By Phil Corso
Parking patterns at the former Scobee Diner site in Little Neck will be changing to accommodate a two-story commercial building there for a bank and dentist’s office, Community Board 11 said.
The board’s Little Neck Zoning Committee reviewed a request put out by Great Neck-based company Lion Bee Equities to determine how the new building, at 252-29 Northern Blvd., might influence traffic flow on Northern Boulevard. The board approved a variance by a 24-18 vote that would move the parking lot toward the back of the property and relocate a bus stop near the site.

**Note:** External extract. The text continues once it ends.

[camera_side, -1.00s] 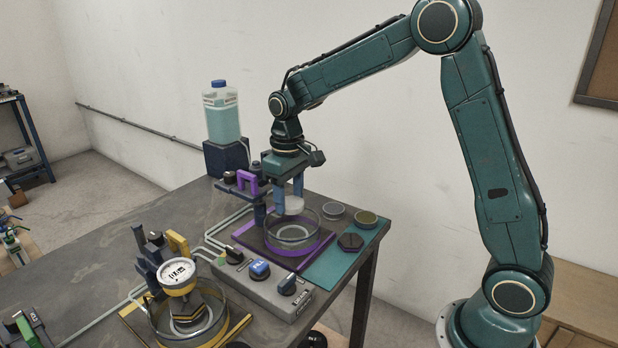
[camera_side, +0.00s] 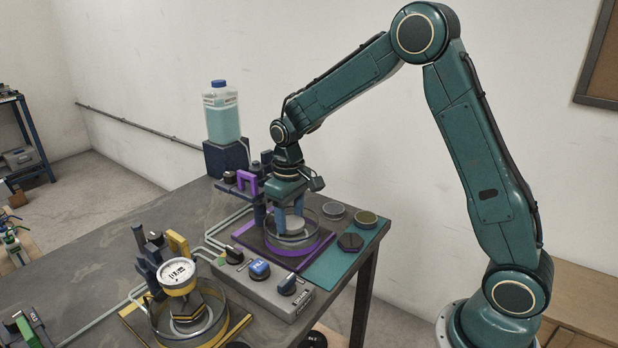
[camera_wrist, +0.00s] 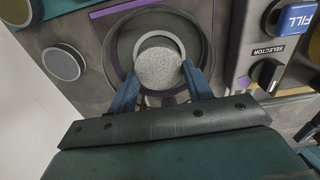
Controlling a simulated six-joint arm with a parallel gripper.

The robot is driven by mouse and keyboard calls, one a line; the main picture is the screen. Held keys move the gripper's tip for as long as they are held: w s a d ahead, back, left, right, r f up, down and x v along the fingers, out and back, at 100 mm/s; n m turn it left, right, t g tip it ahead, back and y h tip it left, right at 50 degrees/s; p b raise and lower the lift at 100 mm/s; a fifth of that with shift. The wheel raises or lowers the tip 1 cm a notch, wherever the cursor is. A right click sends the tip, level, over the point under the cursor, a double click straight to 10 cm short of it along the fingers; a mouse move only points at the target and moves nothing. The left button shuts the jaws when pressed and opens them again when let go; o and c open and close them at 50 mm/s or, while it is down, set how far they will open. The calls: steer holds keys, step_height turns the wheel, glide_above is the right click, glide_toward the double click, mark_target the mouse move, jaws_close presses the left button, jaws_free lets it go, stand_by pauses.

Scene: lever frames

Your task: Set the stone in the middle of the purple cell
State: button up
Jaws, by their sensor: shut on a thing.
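My gripper (camera_side: 285,220) is shut on a pale grey round stone (camera_side: 291,224), with one blue finger on each side of it. The purple cell (camera_side: 262,253) is a clear round dish on a purple-edged base. The stone is down inside the dish's glass wall. In the wrist view the stone (camera_wrist: 159,68) sits between the fingertips (camera_wrist: 155,88), over the pale ring at the dish's middle, with part of the ring showing beyond it. I cannot tell whether the stone touches the dish floor.
A yellow cell (camera_side: 235,330) with a dial gauge (camera_side: 178,274) stands at the front left. A grey control box (camera_side: 275,292) with knobs and a blue FILL switch lies in front. A teal mat (camera_side: 335,268) holds small round discs and a dark hexagonal piece. A liquid bottle (camera_side: 221,115) stands behind.

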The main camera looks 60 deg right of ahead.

According to a CB 11 committee report, the Scobee Diner property will soon be home to a two-story building, with a Citi Bank operating on its first floor and a dentist’s office on the second. The once-popular diner closed in 2010 when its owners said rising rent costs had taken a harsh toll on the eatery. The building has sat vacant ever since.
The report said it will change the way vehicles can drive through its 17-spot parking lot, with two lanes entering from Little Neck Parkway and exiting onto Northern Boulevard, to accommodate a drive-thru window for the bank.
Originally, the committee had requested the developer remove the drive-thru ATM lane, but CB 11 said it was unable to come to an agreement with the architects on such a plan.
The lot will also have one handicapped space, CB 11 said.
The parking lot will be fenced to separate spots for tenants and customers of neighboring storefronts, CB 11 said.
The traffic revision will also move the QM3 bus stop near the intersection of Northern Boulevard and Little Neck Parkway further east, closer to that intersection.
Traffic engineer Matt Carmody, of VHB Engineering, conducted a study of the Scobee property and its surrounding traffic patterns and said the drafted plans would improve safety at the site after it is transformed into a two-story commercial building.
“Committee members and residents voiced strong safety concerns about two drivers being able to exit onto Northern Boulevard simultaneously,” the board’s committee report said. “In addition, they expressed concern about site employees parking in the lot, leaving customers and clients to fend for themselves for paid parking.”
Board members said the future employers at the site were encouraged to hire between 20 and 30 of their workers locally to help alleviate substantial traffic and parking issues.